Zur Begründung wurde ausgeführt, die im Rahmen der Beantragung des Staatsangehörigkeitsausweises gemachten Angaben des Antragstellers ließen erkennen, dass dieser der sog. Reichsbürgerbewegung zuzuordnen sei, er damit die Bundesrepublik Deutschland nicht anerkenne und deren Rechtsordnung und Organe ablehne. Aufgrund dieser Zuordnung besitze er nicht mehr die erforderliche waffenrechtliche Zuverlässigkeit. Denn es müsse davon ausgegangen werden, dass der Antragsteller damit auch das Waffenrecht als für sich nicht verbindlich ansehe und demzufolge nicht vorsichtig und sachgemäß mit den Waffen umgehe beziehungsweise diese verwahre.

Hiergegen hat der Antragsteller Widerspruch erhoben und bei Gericht um vorläufigen Rechtsschutz nachgesucht.

Er trägt vor, er erhebe keinerlei Sympathiebekundungen in Bezug auf die Reichsbürgerbewegung und stelle darüber hinaus auch weder ausdrücklich noch konkludent seine Bindung an in der Bundesrepublik Deutschland geltende Rechtsvorschriften in Abrede.

In seinem Beschluss vom 04.03.2020 hat das Verwaltungsgericht Darmstadt den Antrag insoweit abgelehnt, als sich dieser auf den Entzug der Waffenbesitzkarten bezieht. Zur Begründung führt das Gericht aus, der Antragsteller verfüge nicht über die erforderliche waffenrechtliche Zuverlässigkeit nach § 5 Waffengesetz. Maßgeblich für die Beurteilung, ob die erforderliche waffenrechtliche Zuverlässigkeit gegeben sei, sei eine auf Tatsachen gestützte Prognose eines waffenrechtlich bedenklichen Verhaltens, aus dem mit großer Wahrscheinlichkeit der Eintritt von Schäden für hohe Rechtsgüter resultiere. 

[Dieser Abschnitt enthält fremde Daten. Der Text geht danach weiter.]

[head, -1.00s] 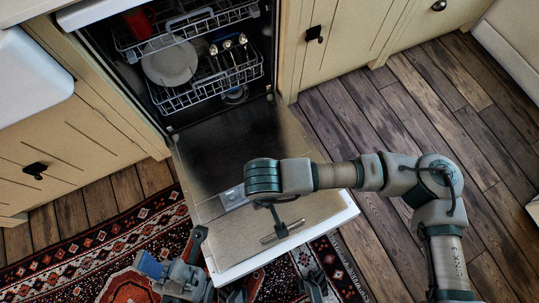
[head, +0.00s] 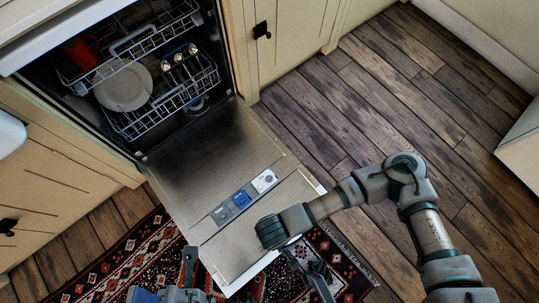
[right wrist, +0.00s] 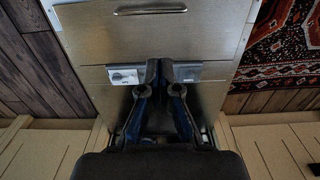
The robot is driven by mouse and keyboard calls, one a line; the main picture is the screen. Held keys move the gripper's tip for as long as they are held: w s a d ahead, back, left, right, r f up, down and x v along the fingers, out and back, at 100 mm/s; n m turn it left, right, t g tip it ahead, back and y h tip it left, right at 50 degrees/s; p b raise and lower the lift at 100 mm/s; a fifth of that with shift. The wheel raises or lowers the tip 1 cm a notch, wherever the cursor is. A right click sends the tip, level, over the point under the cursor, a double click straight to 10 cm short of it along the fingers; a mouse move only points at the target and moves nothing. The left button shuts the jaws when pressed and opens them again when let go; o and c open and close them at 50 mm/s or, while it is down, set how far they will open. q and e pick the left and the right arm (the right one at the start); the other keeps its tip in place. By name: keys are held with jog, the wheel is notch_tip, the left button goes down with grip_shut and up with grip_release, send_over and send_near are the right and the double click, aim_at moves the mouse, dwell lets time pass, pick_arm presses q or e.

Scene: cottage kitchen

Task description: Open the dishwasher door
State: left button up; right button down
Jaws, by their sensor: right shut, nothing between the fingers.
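The dishwasher door (head: 205,150) is folded down, with its bare metal inner face turned up. It looks nearly flat in the head view. Its inner panel (right wrist: 230,20) also fills the middle of the right wrist view. The detergent dispenser (head: 265,181) sits across this face. My right wrist is over the outer part of the door. In the right wrist view my right gripper (right wrist: 164,72) is shut and empty in front of the dispenser; contact with the door cannot be told. My left gripper (head: 185,286) is low, near the rug, partly cut off; its fingers are unclear.
The open dishwasher holds two pulled-out-looking racks (head: 165,100) with a white plate (head: 124,86) and a red item (head: 81,53). A patterned rug (head: 105,265) lies left of and below the door. Bare wooden floor (head: 330,110) is free to the right. Cabinets flank the dishwasher.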

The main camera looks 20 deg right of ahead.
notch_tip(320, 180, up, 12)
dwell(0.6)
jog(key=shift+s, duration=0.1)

Die Risiken, die mit jedem Waffenbesitz verbunden seien, seien nur bei solchen Personen hinzunehmen, die nach ihrem Verhalten das Vertrauen verdienten, mit Waffen und Munition jederzeit und in jeder Hinsicht ordnungsgemäß umzugehen. Nach Aktenlage sei vorliegend davon auszugehen, dass der Antragsteller der sogenannten „Reichsbürgerbewegung“ zugehörig sei bzw. sich deren Ideologie zu eigen gemacht habe. Verbindendes Element dieser Reichsbürgerbewegung sei die fundamentale Ablehnung der Legitimität und Souveränität der Bundesrepublik Deutschland sowie deren bestehender Rechtsordnung. 

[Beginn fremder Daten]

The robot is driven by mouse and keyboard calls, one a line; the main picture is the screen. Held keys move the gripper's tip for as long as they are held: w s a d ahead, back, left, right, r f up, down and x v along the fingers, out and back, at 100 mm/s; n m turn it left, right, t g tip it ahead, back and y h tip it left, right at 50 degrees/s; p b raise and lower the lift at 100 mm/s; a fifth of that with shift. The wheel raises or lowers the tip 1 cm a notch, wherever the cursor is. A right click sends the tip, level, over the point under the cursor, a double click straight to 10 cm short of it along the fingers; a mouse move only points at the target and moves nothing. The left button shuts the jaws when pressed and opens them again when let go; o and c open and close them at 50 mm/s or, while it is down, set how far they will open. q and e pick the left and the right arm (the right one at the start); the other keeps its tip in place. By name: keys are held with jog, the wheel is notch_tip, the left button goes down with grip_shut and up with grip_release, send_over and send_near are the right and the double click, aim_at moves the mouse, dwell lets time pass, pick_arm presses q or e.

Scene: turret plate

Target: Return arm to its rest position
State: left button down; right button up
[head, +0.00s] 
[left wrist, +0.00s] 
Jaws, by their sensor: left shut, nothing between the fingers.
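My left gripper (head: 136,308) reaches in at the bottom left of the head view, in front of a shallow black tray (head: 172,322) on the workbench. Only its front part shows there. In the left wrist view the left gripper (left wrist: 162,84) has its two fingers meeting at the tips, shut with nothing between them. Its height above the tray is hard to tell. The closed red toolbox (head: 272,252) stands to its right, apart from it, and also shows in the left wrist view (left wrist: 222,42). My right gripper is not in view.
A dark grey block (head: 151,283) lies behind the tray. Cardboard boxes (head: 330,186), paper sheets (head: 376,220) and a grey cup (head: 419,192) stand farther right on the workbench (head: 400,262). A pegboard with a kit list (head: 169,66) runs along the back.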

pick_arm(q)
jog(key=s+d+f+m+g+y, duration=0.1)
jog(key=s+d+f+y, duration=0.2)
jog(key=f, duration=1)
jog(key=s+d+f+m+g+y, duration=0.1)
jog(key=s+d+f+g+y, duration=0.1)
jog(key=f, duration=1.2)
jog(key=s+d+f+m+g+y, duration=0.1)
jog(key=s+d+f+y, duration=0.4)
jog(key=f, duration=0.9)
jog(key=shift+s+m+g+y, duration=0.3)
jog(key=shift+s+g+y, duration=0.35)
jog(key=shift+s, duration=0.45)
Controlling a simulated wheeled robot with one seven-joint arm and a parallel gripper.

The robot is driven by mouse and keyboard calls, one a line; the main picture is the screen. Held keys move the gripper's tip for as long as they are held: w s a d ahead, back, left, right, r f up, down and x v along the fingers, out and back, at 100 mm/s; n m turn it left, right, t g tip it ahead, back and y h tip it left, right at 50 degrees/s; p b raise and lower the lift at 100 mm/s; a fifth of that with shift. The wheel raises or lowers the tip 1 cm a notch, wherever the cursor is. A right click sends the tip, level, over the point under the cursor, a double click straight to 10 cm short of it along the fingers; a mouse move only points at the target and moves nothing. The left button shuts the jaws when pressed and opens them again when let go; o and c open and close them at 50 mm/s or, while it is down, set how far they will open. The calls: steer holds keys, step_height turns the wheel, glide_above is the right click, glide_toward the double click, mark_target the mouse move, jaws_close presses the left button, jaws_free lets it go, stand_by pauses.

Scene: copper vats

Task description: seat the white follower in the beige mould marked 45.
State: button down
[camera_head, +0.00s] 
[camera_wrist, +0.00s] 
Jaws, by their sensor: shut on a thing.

Nach einem entsprechenden Verfassungsschutzbericht sei die Reichsbürgerideologie geeignet, Personen in ein geschlossenes, verschwörungstheoretisches Weltbild zu verstricken, in dem aus Staatsverdrossenheit Staatshass werden könne. Dies könne wiederum Grundlage für eine Radikalisierung sein bis hin zur Gewaltanwendung. Da die Mitglieder dieser Bewegung waffenrechtliche Normen nicht als für sie verbindlich ansähen, müsse ihnen die nach § 5 WaffG erforderliche Zuverlässigkeit abgesprochen werden. 

Aufgrund der Aktenlage sei im summarischen vorläufigen Rechtschutzverfahren davon auszugehen, dass der Antragsteller Mitglied dieser Bewegung sei bzw. sich nicht glaubhaft davon distanziert habe. Aus Gründen der Gefahrenabwehr und der Gefahr für überragende Rechtsgüter überwiege daher das öffentliche Interesse an der sofortigen Vollziehung der Widerrufsentscheidung gegenüber dem privaten Interesse des Antragstellers.

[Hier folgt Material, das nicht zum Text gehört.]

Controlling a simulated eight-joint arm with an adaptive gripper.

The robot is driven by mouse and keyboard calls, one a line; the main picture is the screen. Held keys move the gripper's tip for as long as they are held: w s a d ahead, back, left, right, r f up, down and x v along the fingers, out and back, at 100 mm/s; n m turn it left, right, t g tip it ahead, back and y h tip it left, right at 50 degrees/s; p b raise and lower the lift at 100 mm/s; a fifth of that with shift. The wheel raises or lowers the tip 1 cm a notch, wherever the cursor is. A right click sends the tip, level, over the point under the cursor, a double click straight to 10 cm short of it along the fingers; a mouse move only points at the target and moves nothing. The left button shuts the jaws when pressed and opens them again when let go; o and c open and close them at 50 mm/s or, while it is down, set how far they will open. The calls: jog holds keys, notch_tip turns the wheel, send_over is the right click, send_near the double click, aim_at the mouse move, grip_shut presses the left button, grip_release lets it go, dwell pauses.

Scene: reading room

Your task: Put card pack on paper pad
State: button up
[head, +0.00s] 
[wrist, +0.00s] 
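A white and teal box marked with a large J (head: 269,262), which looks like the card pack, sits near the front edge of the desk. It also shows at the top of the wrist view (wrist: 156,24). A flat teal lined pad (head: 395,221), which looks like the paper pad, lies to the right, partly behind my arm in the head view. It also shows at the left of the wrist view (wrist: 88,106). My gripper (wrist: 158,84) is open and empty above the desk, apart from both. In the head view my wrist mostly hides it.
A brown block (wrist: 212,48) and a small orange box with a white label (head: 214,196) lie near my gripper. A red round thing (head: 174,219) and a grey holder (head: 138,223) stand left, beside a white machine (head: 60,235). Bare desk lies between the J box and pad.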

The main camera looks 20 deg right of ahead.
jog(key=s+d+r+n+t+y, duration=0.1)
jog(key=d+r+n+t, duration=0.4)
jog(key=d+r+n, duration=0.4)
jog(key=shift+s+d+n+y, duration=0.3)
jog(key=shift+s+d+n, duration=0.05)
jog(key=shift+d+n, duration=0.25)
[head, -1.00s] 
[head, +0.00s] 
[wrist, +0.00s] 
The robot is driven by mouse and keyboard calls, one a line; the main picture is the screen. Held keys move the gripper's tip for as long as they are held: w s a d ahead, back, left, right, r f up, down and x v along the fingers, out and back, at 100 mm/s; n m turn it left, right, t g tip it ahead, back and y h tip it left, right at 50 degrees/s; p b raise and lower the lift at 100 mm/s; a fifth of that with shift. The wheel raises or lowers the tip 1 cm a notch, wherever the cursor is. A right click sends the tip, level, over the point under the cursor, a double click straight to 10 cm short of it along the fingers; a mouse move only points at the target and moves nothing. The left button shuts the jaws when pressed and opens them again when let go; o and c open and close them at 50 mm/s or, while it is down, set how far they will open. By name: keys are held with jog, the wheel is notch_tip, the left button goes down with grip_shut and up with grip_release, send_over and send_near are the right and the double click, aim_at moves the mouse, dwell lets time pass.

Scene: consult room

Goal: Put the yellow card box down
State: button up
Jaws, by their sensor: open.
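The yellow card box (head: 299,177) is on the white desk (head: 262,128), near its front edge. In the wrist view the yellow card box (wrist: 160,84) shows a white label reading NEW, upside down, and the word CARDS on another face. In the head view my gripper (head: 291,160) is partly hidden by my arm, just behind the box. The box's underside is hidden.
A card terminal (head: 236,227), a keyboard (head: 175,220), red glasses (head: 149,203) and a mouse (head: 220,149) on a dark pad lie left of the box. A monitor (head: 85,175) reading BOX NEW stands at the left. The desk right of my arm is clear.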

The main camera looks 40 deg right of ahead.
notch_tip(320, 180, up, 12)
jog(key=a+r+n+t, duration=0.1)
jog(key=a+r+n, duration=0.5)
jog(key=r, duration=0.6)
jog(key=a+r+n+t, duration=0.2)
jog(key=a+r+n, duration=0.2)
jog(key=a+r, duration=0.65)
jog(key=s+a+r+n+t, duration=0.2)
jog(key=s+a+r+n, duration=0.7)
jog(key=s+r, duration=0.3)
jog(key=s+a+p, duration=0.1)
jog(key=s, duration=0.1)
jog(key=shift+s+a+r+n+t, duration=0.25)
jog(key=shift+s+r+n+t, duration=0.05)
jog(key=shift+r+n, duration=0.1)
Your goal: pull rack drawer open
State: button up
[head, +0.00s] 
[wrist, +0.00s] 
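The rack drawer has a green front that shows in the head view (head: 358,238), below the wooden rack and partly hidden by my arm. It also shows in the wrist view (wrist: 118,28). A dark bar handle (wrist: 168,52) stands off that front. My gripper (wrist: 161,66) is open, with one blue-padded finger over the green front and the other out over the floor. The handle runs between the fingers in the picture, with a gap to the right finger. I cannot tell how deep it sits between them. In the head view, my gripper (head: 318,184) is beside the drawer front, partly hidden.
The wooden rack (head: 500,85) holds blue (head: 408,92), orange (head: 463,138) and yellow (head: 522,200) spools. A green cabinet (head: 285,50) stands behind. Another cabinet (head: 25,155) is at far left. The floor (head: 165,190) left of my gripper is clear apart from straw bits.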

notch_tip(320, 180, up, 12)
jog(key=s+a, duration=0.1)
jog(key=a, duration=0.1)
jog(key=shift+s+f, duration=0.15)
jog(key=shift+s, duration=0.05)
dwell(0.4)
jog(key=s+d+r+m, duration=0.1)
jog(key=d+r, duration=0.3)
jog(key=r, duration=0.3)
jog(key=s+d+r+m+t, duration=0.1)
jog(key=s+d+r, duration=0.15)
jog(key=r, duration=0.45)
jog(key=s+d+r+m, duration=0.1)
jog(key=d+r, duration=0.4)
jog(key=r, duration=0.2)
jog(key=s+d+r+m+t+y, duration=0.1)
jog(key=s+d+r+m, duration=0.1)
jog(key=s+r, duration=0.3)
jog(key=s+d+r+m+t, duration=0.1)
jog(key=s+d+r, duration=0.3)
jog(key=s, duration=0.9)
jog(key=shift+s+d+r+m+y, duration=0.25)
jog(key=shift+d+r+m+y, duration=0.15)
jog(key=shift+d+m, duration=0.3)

Soweit die Behörde darüber hinaus ein allgemeines Besitzverbot bzgl. erlaubnisfreier Waffen ausgesprochen habe, habe der Antrag hingegen Erfolg. Im Hinblick auf das erheblich reduzierte Gefährdungspotenzial solcher Waffen könnten die vorgenannten Grundsätze hierauf nicht angewandt werden. Damit überwiege insoweit das Interesse des Antragstellers, weiterhin im Besitz dieser Waffen bleiben zu können, gegenüber dem öffentlichen Interesse an deren Entzug.

Gegen diesen Beschluss kann von beiden Beteiligten binnen zwei Wochen nach Zustellung Beschwerde zum Hessischen Verwaltungsgerichtshof nach Kassel eingelegt werden.

Das Verfahren trägt das Aktenzeichen 5 L 10/20.DA.